Teenage life must be grim when your daughter claims that she wishes that she was brought up in the ‘olden days’. That is, the almost screen-free 1970’s and 80’s. Her conclusion was based on watching Stranger Things and Wandavision. According to these sources, teenagers had more freedom and less pressure than they do now. She has even noticed that teenagers of yesteryear spent a lot of time out of their bedrooms and outside.
Lockdown has lead to social media saturation with all three of my kids proactively looking for screen-free alternatives. For instance, interest in sewing, crocheting, skateboarding, and rollerblading. Not least this week’s request – a Hoola hoop. Although a hi-tech one of course!
Holiday screen-free activities
Classlist parents are discussing ways of entertaining their kids over the holidays. They're sharing ideas for screen-free activities that are engaging enough to allow parents to manage a few solid hours of work. Here are ten ideas that'll fill the time, but more importantly, create happy memories.
- Cook a new recipe. Invent a new recipe! Even better collate these recipes and publish them as school fundraiser.
- Art. I always recall from Art School, that most adults still draw to the same standard they did as children aged seven. This is because prior that, they weren’t self critical. Gillian Johnson’s book “How to draw everything” can rectify those self doubts.

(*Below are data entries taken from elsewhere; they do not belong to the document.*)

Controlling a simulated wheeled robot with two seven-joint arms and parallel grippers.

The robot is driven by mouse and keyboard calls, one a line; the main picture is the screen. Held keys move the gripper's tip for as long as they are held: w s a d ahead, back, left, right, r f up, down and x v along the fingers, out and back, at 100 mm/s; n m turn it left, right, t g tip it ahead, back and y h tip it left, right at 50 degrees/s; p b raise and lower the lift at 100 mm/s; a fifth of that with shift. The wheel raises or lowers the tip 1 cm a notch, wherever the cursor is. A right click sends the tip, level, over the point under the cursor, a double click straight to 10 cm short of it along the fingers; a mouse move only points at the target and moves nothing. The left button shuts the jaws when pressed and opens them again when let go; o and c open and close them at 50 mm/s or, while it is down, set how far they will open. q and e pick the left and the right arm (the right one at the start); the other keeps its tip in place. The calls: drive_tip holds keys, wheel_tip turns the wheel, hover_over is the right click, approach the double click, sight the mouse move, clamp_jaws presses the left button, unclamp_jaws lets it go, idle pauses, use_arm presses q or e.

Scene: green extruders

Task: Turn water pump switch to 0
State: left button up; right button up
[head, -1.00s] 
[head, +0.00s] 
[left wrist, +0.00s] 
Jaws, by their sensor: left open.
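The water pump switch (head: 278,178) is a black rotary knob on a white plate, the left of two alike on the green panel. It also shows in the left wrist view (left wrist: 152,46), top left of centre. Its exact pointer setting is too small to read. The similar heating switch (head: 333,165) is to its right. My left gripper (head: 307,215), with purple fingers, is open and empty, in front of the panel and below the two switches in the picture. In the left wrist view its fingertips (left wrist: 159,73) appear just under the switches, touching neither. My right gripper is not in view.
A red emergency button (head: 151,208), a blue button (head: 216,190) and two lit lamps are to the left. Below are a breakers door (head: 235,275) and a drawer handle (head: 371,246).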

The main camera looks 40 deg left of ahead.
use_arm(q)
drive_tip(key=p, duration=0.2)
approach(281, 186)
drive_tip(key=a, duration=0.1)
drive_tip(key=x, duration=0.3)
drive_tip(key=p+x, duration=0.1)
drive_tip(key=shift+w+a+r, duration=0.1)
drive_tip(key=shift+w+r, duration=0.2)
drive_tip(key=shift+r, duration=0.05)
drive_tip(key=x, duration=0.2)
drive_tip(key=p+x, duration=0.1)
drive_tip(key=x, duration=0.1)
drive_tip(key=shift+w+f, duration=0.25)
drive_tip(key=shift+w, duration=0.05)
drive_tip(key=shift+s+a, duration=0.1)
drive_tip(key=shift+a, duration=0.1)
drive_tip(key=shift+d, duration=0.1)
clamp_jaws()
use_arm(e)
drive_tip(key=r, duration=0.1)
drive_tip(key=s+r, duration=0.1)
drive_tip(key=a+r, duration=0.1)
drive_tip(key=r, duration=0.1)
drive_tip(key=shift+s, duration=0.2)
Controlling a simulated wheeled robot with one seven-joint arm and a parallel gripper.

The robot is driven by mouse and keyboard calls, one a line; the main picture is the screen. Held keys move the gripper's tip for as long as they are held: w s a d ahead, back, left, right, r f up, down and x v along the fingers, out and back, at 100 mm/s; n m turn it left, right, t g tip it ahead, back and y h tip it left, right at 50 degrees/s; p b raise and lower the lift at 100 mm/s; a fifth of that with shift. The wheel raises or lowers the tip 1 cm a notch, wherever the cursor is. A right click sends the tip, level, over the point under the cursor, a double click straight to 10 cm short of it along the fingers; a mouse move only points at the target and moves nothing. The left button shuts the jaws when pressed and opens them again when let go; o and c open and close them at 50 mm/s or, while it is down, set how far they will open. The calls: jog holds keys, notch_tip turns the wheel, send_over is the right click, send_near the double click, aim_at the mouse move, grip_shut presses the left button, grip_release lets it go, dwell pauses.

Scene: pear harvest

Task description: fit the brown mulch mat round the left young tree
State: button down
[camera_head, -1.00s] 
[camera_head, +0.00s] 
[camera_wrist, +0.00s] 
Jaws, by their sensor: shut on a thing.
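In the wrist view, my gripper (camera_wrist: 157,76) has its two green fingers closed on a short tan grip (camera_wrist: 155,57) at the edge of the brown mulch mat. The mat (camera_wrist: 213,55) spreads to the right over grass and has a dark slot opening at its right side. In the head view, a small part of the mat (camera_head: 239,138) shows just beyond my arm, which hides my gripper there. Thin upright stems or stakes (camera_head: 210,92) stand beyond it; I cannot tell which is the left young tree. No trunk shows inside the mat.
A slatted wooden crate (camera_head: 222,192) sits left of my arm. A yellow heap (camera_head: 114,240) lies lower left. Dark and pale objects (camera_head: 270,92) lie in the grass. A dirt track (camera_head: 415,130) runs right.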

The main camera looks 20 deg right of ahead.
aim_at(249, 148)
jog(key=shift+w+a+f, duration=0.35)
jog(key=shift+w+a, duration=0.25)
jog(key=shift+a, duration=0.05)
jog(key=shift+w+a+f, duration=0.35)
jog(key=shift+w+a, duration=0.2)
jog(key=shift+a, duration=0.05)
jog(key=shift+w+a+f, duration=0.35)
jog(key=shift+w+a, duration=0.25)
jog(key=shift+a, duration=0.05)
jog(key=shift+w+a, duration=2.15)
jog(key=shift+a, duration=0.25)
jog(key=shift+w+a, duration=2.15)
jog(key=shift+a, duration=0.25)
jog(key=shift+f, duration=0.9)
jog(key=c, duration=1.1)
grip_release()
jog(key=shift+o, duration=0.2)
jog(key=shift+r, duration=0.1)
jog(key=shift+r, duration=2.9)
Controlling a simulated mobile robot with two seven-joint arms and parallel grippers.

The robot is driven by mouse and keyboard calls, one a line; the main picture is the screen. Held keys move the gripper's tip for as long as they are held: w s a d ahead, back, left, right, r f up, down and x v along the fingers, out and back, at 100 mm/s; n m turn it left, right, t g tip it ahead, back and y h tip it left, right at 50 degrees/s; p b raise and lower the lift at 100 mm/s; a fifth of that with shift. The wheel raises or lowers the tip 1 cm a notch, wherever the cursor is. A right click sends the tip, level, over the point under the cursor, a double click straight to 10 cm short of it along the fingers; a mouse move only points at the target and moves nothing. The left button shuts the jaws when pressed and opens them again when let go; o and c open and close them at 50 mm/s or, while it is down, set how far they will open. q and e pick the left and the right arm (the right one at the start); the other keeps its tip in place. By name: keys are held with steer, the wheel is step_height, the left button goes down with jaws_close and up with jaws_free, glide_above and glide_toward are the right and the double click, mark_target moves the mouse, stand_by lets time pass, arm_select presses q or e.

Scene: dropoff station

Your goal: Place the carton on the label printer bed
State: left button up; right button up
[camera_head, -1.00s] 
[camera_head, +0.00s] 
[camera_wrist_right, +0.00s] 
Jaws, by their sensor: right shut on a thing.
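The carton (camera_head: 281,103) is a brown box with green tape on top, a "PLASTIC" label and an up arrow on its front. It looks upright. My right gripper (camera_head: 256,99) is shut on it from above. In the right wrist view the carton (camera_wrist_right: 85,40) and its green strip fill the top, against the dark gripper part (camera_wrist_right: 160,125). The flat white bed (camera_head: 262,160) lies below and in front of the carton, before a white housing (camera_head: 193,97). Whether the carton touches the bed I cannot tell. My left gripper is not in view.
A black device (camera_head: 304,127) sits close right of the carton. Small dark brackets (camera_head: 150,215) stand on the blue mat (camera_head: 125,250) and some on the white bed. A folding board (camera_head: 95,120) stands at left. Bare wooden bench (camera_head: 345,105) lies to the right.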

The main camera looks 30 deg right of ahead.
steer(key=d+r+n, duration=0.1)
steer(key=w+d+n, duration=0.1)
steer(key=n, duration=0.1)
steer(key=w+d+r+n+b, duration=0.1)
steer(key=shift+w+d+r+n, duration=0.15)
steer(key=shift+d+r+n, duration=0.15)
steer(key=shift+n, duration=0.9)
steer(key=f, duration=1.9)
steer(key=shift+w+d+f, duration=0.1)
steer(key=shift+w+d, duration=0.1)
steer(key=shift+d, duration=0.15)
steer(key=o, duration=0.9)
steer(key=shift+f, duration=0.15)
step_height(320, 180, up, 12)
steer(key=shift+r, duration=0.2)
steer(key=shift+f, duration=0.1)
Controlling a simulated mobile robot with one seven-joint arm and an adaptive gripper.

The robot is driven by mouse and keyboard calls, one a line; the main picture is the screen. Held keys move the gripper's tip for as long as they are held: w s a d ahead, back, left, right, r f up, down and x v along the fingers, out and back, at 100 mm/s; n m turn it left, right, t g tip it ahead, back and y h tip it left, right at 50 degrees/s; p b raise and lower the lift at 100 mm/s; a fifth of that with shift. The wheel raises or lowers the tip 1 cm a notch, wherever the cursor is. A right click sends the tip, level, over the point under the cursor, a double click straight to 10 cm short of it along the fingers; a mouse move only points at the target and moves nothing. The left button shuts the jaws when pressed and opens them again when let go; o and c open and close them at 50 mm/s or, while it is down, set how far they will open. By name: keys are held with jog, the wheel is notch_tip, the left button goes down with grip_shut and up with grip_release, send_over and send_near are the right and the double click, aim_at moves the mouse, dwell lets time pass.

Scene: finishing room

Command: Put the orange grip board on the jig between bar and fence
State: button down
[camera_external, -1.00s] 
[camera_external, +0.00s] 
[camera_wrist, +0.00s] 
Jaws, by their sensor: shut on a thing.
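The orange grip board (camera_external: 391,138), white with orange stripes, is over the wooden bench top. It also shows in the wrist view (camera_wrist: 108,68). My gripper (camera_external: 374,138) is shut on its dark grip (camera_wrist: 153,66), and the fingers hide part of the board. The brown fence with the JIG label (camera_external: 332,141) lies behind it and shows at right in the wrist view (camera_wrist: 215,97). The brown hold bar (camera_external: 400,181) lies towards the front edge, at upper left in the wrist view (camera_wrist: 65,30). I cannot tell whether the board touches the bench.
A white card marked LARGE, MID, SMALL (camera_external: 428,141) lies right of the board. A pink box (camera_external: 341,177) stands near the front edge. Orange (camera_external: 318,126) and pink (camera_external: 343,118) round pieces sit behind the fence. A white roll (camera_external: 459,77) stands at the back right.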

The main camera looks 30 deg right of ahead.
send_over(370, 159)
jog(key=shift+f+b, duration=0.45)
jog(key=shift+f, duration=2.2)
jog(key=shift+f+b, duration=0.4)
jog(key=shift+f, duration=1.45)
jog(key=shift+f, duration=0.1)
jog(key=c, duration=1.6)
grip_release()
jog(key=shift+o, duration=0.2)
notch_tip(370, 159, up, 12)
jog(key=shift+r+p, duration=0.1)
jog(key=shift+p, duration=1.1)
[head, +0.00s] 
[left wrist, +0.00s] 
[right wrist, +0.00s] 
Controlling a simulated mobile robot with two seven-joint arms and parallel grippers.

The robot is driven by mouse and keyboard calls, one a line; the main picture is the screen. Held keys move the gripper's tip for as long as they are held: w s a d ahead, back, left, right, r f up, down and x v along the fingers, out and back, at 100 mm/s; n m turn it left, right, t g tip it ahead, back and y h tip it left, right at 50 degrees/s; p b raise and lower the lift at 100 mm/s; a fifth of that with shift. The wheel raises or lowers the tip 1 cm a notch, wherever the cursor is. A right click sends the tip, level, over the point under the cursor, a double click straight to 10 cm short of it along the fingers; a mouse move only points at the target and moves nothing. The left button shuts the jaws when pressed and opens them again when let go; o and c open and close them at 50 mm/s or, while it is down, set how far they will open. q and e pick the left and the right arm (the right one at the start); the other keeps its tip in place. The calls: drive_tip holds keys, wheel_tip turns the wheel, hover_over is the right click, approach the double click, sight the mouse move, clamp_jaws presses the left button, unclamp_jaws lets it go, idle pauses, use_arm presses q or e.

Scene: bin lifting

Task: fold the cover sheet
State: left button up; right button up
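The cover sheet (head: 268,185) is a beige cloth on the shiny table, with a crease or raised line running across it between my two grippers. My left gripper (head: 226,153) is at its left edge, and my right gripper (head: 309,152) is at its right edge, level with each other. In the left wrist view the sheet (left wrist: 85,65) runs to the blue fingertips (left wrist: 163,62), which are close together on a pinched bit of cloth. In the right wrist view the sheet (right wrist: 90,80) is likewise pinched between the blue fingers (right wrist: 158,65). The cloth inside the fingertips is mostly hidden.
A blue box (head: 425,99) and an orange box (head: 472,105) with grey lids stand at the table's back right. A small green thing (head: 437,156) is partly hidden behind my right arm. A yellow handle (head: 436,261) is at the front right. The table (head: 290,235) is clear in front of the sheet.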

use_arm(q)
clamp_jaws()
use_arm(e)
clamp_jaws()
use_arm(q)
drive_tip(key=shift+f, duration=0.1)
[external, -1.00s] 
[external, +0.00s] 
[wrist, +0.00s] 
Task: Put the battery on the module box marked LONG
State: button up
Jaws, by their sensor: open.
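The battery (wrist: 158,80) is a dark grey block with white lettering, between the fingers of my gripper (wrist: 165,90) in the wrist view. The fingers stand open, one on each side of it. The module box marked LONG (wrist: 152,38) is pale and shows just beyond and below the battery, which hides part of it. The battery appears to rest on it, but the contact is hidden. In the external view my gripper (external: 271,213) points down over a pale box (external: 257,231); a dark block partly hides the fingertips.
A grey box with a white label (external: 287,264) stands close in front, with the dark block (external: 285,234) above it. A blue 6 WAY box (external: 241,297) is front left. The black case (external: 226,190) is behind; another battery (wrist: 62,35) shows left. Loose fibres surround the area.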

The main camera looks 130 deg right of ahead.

- Origami. Very satisfying to look at and plenty of levels to strive for.
- Walk a dog. If you are one of the families still pining for a puppy like much of the nation, sign up to borrow my doggy. It’s a great way of testing out whether dogs fit into your family’s lifestyle.
- Call a grandparent. Ask them about their childhood. Is lockdown similar to anything they’ve experienced before?
- Volunteering. For example, Kissing it Better. This is a great charity that brings together technology and generations to address the isolation of old age with virtual care home visits. It can even count towards a Duke of Edinburgh Award.
- Learn to throw. For those children who don’t play cricket, this is becoming a lost skill. A glove and ball is a cheap investment that doesn’t take a lot of space. Even a tennis ball thrown against a wall can engage.
- Have a Nerf gun war. This appeals to all ages, even (especially?) teenagers. Just leave them within reach and they prove to be irresistible. A great one when the weather is bad.
- Learn to Hoola hoop. It’s not easy but great for the waistline. Especially since 48% of us have gained extra weight during lockdown!
- And finally ... ask your offspring to create a compelling argument in writing about why they should get to use technology. And ask them to present it two days time, fully rehearsed. You could even record their presentation to share with them at some inappropriate time such as their 18th or 21st birthday!